• _What to do_
Scan the data below for the string "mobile". Show every line where it turns up.

:: Entries shown ::

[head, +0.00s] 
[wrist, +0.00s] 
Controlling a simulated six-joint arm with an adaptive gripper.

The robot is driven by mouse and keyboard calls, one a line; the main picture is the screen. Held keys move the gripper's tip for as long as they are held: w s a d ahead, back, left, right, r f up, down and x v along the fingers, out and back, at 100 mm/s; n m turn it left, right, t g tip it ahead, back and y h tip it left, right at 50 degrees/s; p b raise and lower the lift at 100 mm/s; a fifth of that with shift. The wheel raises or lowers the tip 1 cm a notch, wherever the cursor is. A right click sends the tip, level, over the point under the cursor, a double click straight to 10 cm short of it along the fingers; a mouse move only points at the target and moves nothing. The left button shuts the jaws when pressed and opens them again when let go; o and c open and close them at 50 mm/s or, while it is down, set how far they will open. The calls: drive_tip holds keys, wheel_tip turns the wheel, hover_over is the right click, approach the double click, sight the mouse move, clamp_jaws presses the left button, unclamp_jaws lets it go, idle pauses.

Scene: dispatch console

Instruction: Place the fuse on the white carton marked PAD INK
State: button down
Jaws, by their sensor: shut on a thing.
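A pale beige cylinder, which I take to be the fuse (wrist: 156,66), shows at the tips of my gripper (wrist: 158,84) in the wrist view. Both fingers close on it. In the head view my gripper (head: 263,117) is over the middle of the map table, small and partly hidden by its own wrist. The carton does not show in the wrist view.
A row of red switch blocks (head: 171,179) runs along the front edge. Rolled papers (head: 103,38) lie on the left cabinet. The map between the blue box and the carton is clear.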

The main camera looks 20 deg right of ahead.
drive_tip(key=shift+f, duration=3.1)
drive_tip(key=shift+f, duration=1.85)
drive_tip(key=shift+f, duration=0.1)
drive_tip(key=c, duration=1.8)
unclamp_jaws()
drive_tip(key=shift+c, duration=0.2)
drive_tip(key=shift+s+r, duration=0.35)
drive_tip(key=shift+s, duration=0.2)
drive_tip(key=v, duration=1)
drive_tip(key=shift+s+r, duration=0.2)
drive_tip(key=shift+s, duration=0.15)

:::
:: Entries shown ::

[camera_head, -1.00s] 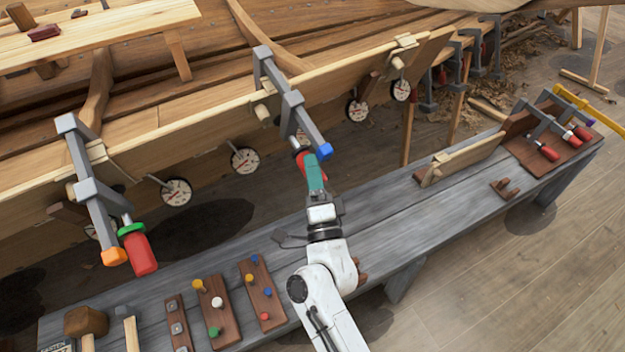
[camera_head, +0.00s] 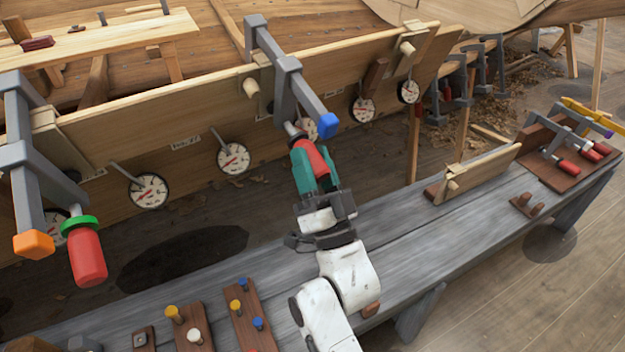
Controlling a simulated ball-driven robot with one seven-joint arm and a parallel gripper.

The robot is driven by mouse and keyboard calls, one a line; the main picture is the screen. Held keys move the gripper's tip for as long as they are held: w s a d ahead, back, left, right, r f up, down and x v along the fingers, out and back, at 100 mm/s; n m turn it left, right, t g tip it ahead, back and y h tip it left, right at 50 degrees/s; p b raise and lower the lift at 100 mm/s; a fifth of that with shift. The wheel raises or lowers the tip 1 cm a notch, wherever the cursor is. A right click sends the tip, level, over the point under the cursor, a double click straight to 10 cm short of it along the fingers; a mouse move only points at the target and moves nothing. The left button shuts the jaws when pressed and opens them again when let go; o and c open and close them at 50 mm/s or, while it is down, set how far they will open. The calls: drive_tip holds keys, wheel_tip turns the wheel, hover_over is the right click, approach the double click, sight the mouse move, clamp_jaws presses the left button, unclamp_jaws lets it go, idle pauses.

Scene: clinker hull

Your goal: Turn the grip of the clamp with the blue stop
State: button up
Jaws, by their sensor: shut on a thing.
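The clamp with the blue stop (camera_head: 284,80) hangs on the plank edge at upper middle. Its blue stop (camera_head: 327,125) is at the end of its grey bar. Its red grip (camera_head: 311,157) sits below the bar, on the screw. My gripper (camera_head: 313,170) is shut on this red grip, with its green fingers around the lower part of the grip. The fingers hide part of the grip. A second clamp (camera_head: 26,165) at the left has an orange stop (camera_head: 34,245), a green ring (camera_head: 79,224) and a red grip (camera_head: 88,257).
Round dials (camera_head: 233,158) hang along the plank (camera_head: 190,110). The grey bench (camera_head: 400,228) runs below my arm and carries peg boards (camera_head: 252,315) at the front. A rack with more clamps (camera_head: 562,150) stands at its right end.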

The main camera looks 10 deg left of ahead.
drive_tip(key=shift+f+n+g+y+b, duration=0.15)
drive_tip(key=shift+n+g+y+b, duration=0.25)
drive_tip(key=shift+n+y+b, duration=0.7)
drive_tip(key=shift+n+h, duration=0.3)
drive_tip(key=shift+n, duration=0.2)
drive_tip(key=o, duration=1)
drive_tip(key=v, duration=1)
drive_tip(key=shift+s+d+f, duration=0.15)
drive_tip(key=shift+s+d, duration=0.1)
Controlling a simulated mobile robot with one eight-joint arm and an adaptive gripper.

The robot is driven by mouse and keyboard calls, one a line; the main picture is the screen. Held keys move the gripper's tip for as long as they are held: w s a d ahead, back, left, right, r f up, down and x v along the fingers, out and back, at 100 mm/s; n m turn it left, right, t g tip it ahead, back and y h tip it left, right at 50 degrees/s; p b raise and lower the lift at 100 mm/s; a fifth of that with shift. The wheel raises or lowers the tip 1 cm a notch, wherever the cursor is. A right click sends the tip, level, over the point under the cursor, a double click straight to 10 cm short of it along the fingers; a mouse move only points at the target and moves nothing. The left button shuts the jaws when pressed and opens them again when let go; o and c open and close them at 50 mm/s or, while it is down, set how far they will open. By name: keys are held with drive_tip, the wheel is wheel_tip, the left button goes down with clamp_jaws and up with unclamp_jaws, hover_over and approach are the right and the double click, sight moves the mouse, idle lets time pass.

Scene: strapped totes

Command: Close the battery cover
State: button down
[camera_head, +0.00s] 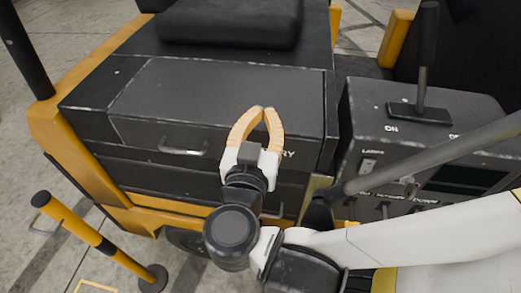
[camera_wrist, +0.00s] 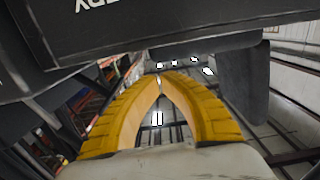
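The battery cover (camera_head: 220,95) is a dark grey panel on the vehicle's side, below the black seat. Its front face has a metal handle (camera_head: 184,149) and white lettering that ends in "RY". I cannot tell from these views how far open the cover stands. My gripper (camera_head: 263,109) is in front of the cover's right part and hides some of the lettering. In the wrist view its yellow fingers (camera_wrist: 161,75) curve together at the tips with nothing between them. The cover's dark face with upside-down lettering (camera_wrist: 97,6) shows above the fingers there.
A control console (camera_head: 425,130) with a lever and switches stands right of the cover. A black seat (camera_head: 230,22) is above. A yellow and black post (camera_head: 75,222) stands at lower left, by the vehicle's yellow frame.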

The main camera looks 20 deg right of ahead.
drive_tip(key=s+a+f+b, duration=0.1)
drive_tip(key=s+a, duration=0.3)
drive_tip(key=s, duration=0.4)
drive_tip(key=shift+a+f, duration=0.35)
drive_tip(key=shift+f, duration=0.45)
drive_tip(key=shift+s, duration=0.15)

:::
:: Entries shown ::

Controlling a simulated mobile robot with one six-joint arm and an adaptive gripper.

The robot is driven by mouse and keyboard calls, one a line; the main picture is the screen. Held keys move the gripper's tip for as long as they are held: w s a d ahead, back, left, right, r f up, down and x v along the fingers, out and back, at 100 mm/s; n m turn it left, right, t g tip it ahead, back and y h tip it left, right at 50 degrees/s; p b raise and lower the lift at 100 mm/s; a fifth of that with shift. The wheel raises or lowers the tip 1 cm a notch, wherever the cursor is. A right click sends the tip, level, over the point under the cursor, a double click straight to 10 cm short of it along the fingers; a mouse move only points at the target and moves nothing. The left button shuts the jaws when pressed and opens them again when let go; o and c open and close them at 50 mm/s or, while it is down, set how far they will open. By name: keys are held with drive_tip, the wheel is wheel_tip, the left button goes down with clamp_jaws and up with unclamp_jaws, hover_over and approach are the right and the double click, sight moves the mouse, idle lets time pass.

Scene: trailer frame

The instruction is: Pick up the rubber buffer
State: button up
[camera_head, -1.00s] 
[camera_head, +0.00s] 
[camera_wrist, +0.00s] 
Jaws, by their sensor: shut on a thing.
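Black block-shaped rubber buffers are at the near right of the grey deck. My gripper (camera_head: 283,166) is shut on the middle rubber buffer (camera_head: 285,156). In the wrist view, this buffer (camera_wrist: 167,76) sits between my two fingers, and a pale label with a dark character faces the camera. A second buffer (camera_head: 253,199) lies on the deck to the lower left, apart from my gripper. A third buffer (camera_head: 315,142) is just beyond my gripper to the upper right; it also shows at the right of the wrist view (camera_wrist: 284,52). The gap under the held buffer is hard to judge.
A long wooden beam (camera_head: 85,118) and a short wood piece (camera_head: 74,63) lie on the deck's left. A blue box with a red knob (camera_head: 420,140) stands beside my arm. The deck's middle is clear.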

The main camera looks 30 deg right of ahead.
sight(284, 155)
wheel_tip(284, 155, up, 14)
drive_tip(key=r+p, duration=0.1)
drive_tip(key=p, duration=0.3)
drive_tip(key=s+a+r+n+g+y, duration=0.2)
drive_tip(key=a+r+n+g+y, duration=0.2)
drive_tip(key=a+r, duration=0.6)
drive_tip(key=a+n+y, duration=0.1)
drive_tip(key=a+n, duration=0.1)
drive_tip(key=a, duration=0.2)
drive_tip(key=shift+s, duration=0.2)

:::

• _Correct result_
Controlling a simulated mobile robot with one eight-joint arm and an adaptive gripper.
Controlling a simulated mobile robot with one six-joint arm and an adaptive gripper.

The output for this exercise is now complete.